◆ **Task description**
Copy only this: the line containing "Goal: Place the", the line containing "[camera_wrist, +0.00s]", and every line between them, exactly as written.

+++++

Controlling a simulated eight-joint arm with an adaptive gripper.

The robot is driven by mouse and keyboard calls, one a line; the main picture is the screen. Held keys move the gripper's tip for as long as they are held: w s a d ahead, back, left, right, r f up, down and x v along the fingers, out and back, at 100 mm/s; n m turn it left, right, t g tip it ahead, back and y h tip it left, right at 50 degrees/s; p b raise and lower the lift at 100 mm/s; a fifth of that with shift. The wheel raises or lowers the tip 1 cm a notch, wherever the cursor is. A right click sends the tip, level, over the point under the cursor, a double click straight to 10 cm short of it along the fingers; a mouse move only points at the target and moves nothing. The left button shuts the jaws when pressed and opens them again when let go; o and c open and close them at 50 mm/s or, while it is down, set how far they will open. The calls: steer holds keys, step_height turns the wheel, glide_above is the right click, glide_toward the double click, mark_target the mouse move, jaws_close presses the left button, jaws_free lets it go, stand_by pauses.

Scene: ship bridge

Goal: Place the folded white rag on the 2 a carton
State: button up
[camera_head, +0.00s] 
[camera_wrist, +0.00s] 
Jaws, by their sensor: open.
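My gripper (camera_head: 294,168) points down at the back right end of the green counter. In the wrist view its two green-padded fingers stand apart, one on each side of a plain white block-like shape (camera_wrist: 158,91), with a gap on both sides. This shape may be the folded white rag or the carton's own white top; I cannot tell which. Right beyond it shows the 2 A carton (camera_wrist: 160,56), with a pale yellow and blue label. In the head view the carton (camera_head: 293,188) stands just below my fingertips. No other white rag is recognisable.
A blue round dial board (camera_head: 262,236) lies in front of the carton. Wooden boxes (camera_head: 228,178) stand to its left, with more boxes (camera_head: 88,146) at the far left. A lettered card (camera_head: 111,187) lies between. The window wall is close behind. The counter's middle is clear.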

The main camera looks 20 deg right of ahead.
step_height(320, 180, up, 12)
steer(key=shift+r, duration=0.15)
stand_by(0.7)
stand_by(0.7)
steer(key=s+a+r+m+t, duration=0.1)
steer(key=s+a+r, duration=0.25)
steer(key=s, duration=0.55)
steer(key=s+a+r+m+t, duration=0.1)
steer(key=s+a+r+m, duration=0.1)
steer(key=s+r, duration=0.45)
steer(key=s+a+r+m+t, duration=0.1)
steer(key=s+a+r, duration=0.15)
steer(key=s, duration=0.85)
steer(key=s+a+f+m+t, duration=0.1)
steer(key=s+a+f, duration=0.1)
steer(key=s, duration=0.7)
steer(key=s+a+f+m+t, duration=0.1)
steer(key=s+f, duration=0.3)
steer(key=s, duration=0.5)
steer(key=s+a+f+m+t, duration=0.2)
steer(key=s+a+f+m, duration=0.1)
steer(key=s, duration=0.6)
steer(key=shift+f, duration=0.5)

+++++

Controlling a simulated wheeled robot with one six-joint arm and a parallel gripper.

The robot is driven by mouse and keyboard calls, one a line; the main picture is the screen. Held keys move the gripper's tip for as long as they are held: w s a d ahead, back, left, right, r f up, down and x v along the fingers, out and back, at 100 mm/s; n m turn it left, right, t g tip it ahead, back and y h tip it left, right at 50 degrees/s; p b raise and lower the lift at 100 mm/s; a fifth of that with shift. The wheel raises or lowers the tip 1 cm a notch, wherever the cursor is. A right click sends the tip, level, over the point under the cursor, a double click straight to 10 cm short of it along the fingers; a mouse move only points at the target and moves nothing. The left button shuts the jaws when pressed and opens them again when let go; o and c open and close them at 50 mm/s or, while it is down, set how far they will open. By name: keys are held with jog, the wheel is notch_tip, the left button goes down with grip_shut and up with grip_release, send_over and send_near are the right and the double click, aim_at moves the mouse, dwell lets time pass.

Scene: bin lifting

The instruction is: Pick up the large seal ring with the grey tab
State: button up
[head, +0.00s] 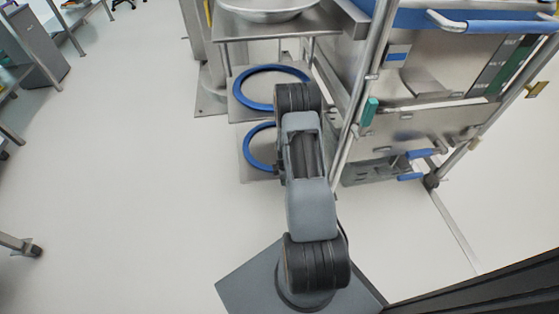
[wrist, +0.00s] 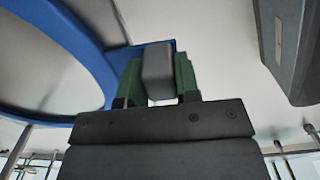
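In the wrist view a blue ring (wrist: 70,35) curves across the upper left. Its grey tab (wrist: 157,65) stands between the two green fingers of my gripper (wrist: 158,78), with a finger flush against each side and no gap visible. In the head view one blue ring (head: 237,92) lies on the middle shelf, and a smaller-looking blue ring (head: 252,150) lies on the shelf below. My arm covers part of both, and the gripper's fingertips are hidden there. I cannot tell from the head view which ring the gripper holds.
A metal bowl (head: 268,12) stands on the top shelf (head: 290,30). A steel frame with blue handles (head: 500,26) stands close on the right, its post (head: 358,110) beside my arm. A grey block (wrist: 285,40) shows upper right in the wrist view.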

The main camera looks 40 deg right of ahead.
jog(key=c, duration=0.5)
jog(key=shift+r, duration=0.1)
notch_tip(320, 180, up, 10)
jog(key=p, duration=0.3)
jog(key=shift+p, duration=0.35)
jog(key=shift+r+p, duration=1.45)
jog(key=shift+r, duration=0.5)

+++++

◆ **Answer for this exercise**
Goal: Place the folded white rag on the 2 a carton
State: button up
[camera_head, +0.00s] 
[camera_wrist, +0.00s] 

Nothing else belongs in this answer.